**GIVEN REQUEST**
Gather up the lines with the word "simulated" in them.

**ENTRIES**
****
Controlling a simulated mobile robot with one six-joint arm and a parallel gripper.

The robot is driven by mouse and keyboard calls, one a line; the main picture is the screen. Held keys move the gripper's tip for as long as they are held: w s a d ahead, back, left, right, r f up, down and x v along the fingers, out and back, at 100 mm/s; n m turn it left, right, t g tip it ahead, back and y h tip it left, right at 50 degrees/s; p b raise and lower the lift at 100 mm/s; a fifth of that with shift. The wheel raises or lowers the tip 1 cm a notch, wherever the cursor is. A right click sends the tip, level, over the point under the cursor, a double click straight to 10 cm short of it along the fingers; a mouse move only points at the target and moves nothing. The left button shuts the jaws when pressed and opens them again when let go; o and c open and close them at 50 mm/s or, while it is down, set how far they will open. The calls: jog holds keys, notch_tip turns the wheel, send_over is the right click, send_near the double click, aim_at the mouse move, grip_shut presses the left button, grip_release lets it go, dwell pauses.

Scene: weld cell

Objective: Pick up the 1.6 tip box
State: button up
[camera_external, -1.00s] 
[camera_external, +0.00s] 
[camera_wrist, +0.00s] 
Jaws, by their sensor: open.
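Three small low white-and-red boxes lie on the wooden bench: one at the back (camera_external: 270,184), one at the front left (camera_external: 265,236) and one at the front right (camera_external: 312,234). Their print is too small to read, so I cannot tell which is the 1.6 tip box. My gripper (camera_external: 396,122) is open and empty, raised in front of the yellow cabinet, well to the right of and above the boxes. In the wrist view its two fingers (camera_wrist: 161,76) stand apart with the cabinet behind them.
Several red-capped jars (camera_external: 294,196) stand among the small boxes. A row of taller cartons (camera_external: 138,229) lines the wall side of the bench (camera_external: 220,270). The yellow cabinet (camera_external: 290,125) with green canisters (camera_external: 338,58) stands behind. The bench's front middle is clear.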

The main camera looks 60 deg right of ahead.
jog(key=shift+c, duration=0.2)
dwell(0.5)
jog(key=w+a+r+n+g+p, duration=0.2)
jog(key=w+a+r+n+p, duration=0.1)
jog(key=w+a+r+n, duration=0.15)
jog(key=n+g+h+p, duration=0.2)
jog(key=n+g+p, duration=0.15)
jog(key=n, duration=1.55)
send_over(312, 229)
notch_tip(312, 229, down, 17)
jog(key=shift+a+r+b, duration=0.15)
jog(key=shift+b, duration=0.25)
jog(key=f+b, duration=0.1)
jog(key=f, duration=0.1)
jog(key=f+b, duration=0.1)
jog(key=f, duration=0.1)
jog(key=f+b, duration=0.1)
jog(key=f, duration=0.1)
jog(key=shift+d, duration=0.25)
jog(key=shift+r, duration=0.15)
****
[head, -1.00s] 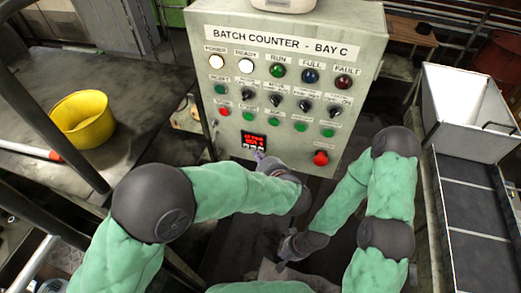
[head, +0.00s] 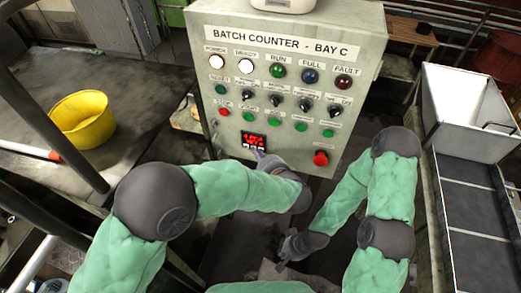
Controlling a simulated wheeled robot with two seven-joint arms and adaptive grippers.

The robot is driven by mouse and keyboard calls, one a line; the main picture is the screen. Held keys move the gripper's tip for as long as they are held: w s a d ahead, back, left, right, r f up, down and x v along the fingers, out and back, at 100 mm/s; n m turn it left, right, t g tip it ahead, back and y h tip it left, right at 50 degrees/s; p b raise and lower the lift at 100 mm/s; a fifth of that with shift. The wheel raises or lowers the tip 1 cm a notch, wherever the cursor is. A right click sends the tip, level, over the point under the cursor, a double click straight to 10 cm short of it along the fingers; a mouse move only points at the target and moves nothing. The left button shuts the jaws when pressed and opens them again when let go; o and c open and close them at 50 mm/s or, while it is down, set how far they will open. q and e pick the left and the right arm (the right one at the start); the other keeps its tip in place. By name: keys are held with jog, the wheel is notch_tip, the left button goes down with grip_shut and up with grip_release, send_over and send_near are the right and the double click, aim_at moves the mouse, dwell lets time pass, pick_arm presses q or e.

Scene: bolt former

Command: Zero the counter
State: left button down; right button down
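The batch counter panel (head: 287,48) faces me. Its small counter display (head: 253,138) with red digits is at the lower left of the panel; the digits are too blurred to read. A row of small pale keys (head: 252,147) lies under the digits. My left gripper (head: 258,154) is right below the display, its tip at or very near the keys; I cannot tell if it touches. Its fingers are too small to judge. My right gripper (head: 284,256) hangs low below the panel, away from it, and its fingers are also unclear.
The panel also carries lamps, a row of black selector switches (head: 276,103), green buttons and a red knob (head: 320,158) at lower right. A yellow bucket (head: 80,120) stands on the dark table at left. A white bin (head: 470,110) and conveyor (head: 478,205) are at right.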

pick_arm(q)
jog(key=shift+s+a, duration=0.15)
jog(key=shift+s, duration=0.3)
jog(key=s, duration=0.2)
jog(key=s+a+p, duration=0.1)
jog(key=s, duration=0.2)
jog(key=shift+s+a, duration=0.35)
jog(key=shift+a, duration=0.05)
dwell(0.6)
****
**COMPLETED EXERCISE**
Controlling a simulated mobile robot with one six-joint arm and a parallel gripper.
Controlling a simulated wheeled robot with two seven-joint arms and adaptive grippers.

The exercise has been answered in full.